- _TASK DATA_
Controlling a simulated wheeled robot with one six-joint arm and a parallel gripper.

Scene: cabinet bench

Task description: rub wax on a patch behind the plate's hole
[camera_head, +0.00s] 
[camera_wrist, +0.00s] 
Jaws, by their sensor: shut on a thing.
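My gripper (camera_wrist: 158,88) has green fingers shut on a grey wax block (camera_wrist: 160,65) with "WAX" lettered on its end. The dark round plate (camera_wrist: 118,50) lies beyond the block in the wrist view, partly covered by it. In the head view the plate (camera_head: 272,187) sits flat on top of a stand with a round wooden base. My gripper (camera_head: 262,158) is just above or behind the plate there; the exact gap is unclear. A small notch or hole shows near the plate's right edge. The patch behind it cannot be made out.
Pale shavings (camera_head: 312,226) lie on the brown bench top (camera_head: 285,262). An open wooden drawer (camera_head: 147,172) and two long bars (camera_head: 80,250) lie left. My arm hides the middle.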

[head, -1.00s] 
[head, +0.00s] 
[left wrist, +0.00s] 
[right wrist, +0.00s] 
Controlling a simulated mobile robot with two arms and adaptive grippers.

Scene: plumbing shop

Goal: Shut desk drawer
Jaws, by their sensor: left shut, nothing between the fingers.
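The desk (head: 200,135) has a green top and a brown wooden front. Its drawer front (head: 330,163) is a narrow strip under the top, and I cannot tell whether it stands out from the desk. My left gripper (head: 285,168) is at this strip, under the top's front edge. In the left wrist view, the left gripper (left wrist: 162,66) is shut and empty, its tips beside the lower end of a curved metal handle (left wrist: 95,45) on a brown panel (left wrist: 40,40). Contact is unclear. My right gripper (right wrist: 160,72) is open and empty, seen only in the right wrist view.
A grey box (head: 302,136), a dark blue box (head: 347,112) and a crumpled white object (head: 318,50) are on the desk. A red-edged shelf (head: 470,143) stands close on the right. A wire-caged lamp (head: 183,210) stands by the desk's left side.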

...

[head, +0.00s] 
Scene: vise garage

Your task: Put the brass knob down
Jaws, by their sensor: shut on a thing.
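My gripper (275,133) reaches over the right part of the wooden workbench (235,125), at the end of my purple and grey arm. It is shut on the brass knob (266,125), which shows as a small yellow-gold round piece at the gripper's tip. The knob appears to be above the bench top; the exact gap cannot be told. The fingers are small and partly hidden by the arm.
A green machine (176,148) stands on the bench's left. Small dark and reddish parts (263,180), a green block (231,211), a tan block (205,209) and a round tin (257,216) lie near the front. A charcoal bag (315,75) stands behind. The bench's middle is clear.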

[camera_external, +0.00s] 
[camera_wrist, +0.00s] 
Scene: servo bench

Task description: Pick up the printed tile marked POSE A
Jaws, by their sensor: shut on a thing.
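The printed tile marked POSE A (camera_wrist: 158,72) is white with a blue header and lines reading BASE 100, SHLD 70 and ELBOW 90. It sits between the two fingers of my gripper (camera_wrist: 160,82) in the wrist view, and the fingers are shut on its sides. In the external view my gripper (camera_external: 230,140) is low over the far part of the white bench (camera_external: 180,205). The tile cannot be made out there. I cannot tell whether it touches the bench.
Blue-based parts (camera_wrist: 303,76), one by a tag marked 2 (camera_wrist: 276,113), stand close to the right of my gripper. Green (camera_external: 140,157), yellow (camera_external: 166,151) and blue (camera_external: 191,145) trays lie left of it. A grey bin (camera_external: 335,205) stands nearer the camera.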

- _YOUR TASK_
Gather all lines where the word "simulated" appears.

- _COMPLETE ANSWER_
Controlling a simulated wheeled robot with one six-joint arm and a parallel gripper.
Controlling a simulated mobile robot with two arms and adaptive grippers.

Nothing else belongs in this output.